» **EXERCISE TASK**
Among the records that follow, find the line with "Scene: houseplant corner" and the line with "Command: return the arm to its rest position". Set down those lines and all lines between them exactly, without adding anything.

Entries from a robot dataset:
--
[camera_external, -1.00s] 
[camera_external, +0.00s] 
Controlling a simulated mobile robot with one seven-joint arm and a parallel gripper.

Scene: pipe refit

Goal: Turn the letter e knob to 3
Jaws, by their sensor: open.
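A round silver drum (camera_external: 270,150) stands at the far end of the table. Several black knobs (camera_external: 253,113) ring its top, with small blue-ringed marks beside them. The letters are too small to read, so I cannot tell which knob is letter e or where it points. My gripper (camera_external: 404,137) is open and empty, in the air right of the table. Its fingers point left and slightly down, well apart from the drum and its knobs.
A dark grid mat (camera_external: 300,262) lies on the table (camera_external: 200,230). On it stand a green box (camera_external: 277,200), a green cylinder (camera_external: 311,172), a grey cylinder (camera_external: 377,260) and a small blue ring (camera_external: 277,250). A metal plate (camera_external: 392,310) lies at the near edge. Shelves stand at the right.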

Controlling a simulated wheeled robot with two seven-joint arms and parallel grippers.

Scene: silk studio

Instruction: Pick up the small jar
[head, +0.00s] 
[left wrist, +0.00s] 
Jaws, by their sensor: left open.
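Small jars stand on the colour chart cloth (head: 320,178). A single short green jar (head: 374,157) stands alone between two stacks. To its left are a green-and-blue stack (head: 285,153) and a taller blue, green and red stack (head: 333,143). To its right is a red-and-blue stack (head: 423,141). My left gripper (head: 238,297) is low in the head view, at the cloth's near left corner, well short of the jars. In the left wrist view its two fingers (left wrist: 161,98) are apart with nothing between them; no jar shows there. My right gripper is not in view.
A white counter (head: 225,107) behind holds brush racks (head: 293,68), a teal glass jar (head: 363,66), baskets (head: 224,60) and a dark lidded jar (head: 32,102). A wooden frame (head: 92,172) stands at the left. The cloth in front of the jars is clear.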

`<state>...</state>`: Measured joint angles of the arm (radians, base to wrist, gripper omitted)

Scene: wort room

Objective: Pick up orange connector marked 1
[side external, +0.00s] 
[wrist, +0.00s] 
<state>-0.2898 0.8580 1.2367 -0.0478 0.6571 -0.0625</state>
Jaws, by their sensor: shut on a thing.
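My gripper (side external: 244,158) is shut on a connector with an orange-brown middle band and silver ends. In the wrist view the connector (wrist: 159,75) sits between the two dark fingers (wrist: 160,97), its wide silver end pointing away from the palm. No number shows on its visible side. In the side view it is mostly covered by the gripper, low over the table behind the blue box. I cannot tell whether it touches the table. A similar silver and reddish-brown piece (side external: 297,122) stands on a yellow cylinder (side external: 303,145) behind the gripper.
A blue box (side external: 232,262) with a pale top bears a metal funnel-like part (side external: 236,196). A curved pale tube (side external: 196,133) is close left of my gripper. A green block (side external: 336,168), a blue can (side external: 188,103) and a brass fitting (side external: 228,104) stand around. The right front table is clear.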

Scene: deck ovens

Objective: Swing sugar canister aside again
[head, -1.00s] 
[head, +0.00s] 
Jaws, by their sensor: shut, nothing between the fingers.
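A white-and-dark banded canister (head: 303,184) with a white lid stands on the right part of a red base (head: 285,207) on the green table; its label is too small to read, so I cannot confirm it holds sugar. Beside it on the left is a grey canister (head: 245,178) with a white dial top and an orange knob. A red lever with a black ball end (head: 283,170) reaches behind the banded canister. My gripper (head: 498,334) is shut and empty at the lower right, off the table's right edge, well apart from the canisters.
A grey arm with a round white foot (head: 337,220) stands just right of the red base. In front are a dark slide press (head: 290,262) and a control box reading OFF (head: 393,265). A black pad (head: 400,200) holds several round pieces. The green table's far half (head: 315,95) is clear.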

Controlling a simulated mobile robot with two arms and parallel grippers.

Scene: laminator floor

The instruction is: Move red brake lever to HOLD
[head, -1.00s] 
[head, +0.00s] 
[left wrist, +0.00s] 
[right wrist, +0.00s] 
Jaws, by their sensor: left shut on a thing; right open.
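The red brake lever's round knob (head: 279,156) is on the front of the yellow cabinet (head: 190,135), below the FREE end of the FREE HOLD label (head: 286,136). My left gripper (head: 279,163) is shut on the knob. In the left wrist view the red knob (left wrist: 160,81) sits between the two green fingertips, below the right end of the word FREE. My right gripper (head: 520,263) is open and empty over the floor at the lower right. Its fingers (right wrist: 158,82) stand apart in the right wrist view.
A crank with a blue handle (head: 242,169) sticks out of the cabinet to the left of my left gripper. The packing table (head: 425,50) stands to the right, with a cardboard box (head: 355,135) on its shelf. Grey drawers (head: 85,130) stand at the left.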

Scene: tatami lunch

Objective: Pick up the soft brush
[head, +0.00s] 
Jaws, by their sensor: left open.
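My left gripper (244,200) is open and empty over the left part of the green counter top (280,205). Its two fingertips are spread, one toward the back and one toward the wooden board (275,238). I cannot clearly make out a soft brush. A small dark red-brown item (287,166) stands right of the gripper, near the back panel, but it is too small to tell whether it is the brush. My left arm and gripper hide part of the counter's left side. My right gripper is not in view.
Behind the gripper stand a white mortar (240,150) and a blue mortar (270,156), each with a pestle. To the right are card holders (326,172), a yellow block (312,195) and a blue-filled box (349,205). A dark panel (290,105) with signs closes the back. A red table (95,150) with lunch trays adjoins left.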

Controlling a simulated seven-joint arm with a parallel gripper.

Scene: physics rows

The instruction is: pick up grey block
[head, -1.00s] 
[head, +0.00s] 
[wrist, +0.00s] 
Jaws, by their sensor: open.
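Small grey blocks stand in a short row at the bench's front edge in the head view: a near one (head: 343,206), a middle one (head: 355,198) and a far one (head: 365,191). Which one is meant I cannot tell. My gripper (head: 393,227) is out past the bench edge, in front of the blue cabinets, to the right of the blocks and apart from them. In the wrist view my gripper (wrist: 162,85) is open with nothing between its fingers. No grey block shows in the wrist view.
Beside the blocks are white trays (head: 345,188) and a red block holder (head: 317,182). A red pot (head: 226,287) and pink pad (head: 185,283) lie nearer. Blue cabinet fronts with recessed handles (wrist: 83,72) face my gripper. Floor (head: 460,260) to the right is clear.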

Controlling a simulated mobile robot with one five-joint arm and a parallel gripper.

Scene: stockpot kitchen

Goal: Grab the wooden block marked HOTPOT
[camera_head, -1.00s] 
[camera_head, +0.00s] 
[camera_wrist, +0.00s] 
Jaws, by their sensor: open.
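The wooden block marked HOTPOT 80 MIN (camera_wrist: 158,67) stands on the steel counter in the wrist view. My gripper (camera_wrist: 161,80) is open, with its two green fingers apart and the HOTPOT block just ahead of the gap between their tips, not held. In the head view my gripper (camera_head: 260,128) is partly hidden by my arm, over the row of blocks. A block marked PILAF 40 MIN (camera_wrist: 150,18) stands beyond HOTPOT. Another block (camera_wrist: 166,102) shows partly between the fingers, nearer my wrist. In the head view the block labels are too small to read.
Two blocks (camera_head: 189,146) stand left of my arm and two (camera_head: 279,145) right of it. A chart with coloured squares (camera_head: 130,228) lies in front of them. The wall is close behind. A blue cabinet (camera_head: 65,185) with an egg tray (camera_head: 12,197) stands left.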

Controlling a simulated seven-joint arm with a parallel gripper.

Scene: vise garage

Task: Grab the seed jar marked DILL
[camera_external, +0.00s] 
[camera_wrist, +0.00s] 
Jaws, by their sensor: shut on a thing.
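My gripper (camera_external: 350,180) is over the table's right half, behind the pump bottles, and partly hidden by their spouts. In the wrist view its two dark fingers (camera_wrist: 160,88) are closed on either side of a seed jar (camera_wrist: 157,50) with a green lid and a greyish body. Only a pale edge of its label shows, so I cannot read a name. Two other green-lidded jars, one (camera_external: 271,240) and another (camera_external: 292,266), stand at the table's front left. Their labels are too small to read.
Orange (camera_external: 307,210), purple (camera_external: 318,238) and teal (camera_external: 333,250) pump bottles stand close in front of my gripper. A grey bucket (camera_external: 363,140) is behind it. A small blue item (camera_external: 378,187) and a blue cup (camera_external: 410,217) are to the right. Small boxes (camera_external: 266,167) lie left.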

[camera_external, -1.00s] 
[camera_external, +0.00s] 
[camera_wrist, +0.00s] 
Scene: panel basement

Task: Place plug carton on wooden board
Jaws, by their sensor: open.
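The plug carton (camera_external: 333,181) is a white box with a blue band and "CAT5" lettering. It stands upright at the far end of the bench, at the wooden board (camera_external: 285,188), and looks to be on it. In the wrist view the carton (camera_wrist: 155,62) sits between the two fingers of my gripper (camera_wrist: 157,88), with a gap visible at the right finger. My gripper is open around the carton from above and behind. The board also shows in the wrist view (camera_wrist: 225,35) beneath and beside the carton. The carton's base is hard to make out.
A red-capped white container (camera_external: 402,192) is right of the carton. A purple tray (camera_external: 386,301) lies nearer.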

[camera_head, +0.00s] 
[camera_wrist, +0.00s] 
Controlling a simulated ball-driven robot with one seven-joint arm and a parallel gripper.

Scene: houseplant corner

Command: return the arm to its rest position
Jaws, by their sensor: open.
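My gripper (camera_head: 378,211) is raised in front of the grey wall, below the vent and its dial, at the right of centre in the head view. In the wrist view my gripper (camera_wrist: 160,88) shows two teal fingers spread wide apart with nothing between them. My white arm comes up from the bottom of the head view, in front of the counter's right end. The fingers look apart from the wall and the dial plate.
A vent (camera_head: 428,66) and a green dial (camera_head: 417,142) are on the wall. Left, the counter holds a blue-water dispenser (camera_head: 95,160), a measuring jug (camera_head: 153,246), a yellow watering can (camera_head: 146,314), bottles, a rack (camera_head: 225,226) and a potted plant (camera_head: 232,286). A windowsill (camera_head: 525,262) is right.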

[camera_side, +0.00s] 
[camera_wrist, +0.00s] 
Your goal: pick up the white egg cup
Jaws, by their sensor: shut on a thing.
--
» **SOLVED PROBLEM**
Scene: houseplant corner

Command: return the arm to its rest position

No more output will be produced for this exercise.